Comme son nom l’indique, les préraphaélites partageaient la recherche d’inspiration chez les artistes avant Raphaël ; ils ont exclu de grands artistes de la Renaissance comme Michel-Ange et Léonard de Vinci. En Grande-Bretagne l’intérêt pour le Moyen Âge a considérablement augmenté au XIXe siècle, en particulier pour la construction de bâtiments néogothiques tels que le nouveau Parlement. Cependant, et bien que les collectionneurs et les connaisseurs aient commencé à s’intéresser aux œuvres de Duccio (actif 1278-1319), Jan van Eyck (actif 1422-1441) et Fra Angelico (environ 1395-1455), avec les préférences surtout du Prince Albert (1819-1861), qui s’intéressait pour le style gothique teutonique ou nord-européen, dans la National Gallery de Londres il n’y avait pas d’art primitif italien. N’ayant jamais visité l’Italie, la connaissance que les préraphaélites avaient des artistes tant admirés par eux – à l’époque où ils commencèrent à créer leurs premières œuvres – se limitait aux reproductions. En particulier, dans les gravures publiées en 1828, que Carlo Lasinio avait faites des fresques de Benozzo Gozzoli (environ 1421-1497) et d’autres maîtres italiens dans le cimetière de Pise. Bien qu’elles semblaient naïves et sa perspective maladroite, ces gravures représentaient tout ce qui pouvait être admiré dans l’art et intensifiaient leur rejet de la méthode d’apprentissage académique promulgué par Reynolds. Les détails méticuleux, les costumes à la mode de la Renaissance florentine et le manque de perspective sur des toiles telles que Lorenzo et Isabella de Millais reflètent l’influence des gravures de Lasinio sur les premiers préraphaélites. Millais n’avait que vingt ans quand il a réalisé la peinture et pour les personnages il avait fait poser son cercle d’amis ou de parents.

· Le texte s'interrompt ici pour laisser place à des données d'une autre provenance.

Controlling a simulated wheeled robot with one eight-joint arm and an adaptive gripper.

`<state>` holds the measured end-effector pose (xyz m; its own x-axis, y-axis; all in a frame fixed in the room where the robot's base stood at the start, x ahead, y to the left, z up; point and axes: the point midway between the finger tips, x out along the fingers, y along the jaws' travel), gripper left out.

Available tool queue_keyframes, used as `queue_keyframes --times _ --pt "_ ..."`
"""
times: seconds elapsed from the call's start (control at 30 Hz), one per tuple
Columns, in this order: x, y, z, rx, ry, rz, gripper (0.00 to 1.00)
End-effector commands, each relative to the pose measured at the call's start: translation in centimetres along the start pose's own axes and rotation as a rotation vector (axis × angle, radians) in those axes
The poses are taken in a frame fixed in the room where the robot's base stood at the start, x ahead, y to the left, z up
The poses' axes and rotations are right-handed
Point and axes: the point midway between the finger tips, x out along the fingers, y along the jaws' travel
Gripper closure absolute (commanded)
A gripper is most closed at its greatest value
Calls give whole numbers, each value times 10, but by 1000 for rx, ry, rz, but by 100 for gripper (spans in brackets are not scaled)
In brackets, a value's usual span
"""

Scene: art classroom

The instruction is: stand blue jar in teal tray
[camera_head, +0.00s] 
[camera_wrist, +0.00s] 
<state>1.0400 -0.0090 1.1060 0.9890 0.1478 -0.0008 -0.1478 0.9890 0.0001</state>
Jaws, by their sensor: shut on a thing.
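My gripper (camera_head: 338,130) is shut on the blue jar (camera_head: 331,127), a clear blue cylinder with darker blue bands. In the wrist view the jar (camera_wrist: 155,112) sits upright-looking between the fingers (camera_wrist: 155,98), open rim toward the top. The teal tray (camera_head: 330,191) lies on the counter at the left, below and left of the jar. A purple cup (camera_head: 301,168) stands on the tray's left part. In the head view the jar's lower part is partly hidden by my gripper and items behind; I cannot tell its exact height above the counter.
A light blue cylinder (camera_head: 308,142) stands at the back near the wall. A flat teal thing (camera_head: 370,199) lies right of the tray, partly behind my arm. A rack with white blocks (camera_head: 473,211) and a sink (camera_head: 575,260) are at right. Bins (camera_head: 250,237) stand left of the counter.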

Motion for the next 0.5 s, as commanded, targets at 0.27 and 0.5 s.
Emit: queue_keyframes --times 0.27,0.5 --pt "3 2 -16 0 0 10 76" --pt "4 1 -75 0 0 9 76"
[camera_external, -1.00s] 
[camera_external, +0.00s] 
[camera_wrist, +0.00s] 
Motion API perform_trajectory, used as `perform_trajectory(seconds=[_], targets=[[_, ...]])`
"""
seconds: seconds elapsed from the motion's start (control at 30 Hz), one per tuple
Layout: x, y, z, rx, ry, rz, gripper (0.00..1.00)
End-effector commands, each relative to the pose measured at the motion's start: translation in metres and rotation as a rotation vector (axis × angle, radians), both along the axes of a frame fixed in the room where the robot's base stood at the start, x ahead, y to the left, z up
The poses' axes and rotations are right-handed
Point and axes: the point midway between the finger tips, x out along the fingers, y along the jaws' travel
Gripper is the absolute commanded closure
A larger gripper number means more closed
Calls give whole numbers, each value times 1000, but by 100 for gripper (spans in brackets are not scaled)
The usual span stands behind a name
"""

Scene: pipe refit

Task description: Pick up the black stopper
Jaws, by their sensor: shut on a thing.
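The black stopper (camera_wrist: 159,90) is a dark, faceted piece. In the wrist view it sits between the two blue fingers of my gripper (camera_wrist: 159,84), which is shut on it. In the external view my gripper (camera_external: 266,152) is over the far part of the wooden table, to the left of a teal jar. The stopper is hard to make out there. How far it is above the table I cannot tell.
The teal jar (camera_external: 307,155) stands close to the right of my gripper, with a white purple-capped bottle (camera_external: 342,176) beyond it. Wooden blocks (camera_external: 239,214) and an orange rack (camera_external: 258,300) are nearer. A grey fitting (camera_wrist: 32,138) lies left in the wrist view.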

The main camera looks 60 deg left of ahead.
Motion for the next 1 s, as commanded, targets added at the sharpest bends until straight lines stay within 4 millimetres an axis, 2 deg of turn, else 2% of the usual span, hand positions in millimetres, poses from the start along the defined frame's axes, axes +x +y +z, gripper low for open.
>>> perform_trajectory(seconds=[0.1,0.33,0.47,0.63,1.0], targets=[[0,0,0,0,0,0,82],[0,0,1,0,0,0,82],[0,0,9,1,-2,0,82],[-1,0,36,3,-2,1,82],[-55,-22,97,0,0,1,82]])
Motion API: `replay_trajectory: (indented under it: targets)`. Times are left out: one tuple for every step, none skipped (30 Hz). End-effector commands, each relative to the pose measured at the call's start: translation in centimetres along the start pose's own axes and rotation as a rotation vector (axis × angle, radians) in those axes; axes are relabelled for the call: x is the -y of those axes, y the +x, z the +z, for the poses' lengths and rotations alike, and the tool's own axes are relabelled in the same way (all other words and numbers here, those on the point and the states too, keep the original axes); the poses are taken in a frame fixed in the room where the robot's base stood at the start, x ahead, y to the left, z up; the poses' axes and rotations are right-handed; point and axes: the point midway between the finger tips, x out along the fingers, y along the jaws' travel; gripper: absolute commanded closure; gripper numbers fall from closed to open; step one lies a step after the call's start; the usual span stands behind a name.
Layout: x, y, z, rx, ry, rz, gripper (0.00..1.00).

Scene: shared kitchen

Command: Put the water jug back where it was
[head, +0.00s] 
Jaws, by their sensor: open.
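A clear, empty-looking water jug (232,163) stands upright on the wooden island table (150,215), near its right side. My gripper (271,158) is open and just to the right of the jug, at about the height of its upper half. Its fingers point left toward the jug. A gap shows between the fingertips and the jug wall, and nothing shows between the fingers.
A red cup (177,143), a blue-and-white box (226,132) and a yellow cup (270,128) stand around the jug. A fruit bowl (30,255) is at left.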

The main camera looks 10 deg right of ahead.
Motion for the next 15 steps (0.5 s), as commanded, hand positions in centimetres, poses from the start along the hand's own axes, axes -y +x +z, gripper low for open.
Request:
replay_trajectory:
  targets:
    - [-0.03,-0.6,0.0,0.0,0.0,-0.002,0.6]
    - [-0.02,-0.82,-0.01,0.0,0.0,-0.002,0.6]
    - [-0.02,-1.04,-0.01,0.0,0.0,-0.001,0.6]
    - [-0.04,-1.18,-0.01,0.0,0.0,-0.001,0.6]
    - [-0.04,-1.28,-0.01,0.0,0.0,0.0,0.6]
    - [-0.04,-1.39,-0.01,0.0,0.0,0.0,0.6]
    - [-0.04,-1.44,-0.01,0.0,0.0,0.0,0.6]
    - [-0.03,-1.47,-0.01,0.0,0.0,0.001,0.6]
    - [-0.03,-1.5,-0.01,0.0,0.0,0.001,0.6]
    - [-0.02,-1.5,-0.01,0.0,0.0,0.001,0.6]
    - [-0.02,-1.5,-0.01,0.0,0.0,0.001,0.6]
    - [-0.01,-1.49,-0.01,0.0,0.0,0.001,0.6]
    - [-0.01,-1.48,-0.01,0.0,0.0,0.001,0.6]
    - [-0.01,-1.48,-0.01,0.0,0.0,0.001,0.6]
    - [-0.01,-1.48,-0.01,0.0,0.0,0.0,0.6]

Lorenzo et Isabella, 1849, John Evertt Millais, Liverpool, Walker Art Gallery.
Lorenzo et Isabella, 1849, John Evertt Millais, Liverpool, Walker Art Gallery.

Dans le tableau de Rossetti Ecce ancilla Domini (L’Annonciation), l’artiste aborde un sujet traité couramment dans l’art primitif italien (Duecento et Trecento) et à la Renaissance, depuis Cimabue et Giotto jusqu’à Fra Angélico, entre autres, et représente Marie avec l’archange Gabriel lui annonçant qu’elle donnera naissance au Fils de Dieu.

Ecce ancilla Domini (L'Annonciation), 1849-1850, Dante Gabriel Rossetti, Londres, Tate Britain.
Ecce ancilla Domini (L’Annonciation), 1849-1850, Dante Gabriel Rossetti, Londres, Tate Britain.

Ford Madox Brown peintre de la vie moderne

Tout au long du XIXe siècle, la Grande-Bretagne a maintenu son hégémonie dans le développement industriel. En revanche, les conditions de travail dans les usines sont restées très inhumaines. Bien que Londres soit l’une des rares capitales européennes non touchées par la révolution des années 1840, les dirigeants du pays avaient suffisamment de raisons de s’inquiéter. Les préraphaélites sont apparus pendant la période de troubles sociaux dans le pays ; de mauvaises récoltes, une mauvaise alimentation, le manque des structures d’hygiène les plus élémentaires et des conditions de travail dangereuses et insalubres ont contribué à la propagation des épidémies de choléra et de typhus. Le recensement de 1841 révèle que, pour la première fois, de plus en plus de personnes quittaient la campagne pour s’installer en ville ; en autre, les banlieues ont commencé à s’urbaniser à grande vitesse. Dans Un après-midi d’automne en Angleterre, Ford Madox Brown a attiré l’attention sur l’ingérence de la ville dans les affaires de la campagne. Ce n’est que vers le milieu du siècle que la situation a commencé à s’améliorer avec le début des premières grèves et mouvements ouvriers, qui avaient la présence active de nombreux intellectuels et artistes.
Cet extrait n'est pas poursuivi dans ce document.